Доктор Бегоунек никогда не забудет своего друга, каким он уходил в мутном свете белой полярной ночи 30 мая, искалеченный, нагруженный вещевым мешком и поддерживаемый великой волей…
… Трояни положил руку на плечо предавшегося воспоминаниям Бегоунека. Они продолжали стоять у ледяной могилы Помеллы.
— Меня беспокоит судьба Мальмгрена, — сказал чех. — Вы знаете, Трояни, однажды Мальмгрен признался мне, что в Арктике существует неписаный закон: слабые не должны мешать сильным. Если ты чувствуешь, что твоя слабость стала помехой для сильных, и уже не можешь преодолеть свою слабость, то сумей перестать быть помехой для сильных. В этом и заключается сила ослабевшего в Арктике человека… Но…
— Что — но?
— Мальмгрен добавил, что есть и другой закон, по которому сильный не оставляет слабого. Он вспомнил знаменитого Роберта Скотта и его спутника Эванса. Когда Скотт, обессиленный, возвращался с Южного полюса, Эванс стал отставать, падал, еле передвигал ногами. И Скотт задерживал свое возвращение, чтобы ухаживать за больным товарищем. А ведь Скотт сам уже изнемог. Кончилось тем, что Эванс умер… А за ним и Скотт. Мальмгрен, рассказывая эту историю, заметил, что он на месте Эванса отказался бы быть помехой для Скотта. Он считал, что физическая слабость не должна быть причиной слабости человеческого духа. Я верю в силу духа Мальмгрена. Но я очень тревожусь о его физическом состоянии. И к тому же этот мешок на плечах…
— Не так уж много. Всего по восемнадцати килограммов провизии на каждого человека.

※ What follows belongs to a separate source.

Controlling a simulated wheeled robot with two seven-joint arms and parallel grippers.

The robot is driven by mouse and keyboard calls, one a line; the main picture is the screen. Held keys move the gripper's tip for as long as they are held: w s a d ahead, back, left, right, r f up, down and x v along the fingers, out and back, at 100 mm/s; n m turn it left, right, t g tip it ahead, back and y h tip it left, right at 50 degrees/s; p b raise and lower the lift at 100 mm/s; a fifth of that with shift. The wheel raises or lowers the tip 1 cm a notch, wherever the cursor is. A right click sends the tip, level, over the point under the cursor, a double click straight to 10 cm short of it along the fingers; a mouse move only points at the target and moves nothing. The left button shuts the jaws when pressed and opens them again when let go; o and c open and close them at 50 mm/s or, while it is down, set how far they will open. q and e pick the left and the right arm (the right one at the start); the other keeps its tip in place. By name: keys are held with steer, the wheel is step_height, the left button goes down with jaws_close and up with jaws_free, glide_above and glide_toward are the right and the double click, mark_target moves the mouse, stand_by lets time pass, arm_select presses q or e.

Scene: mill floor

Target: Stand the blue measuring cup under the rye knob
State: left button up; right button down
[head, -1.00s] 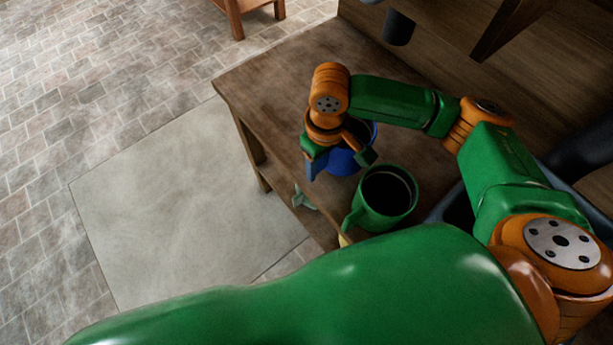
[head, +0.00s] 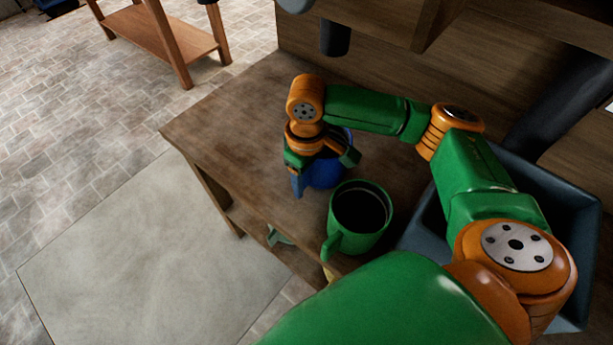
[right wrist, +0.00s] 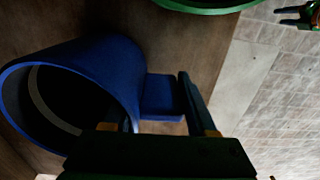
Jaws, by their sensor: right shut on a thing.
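The blue measuring cup (head: 325,174) is at the wooden bench, behind the green mug, with its mouth up. My right gripper (head: 322,163) is over its near left side. In the right wrist view the cup (right wrist: 105,70) shows its open mouth to the left, and the fingers (right wrist: 160,110) are shut around its blue handle (right wrist: 160,96). I cannot tell whether the cup's base touches the bench top. A dark, downward-pointing spout (head: 335,38) hangs at the back; I cannot make out a rye knob. My left gripper is not seen clearly.
A green mug (head: 360,218) with dark insides stands near the bench's front edge. A blue-grey bin (head: 570,225) is at the right. The bench top (head: 225,125) is clear to the left. A wooden stand (head: 165,38) is on the brick floor.

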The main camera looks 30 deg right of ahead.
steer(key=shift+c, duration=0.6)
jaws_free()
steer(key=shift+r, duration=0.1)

Консервы и шоколад — вот то, что мы дали им с собой.
— Да, единственный револьвер остался у нас. Но они взяли с собой топорик, два охотничьих ножа, еще бинокль и секстан. Мариано, помнится, захватил с собой компас и запасное полярное платье. Они порядком нагружены. Для больного Мальмгрена это чересчур тяжело, особенно в дороге по льдам.
— Во всяком случае, Мальмгрен — человек в самом высоком смысле этого слова. Дорогой Бегоунек, вы представляете себе человечество, состоящее сплошь из людей, подобных Мальмгрену?
— Вы поэт, Трояни. Поэт, несмотря на профессию инженера. Но вы правы — Мальмгрен подлинный человек. Он победит свою физическую слабость и дойдет до земли. Если настанет день, когда мы с ним снова пожмем друг другу руки, то это будет один из самых красивых дней на земле.
Им вновь пришлось ползти по краю полыньи. Трояни схватил за руку Бегоунека:
— Слушайте!
Бегоунек ничего не слышал.
Трояни настаивал:
— Мотор в воздухе. К нам летят!
Когда они вернулись к палатке, Бьяджи встретил их восторженным сообщением: он слышал шум мотора… где-то за облаками!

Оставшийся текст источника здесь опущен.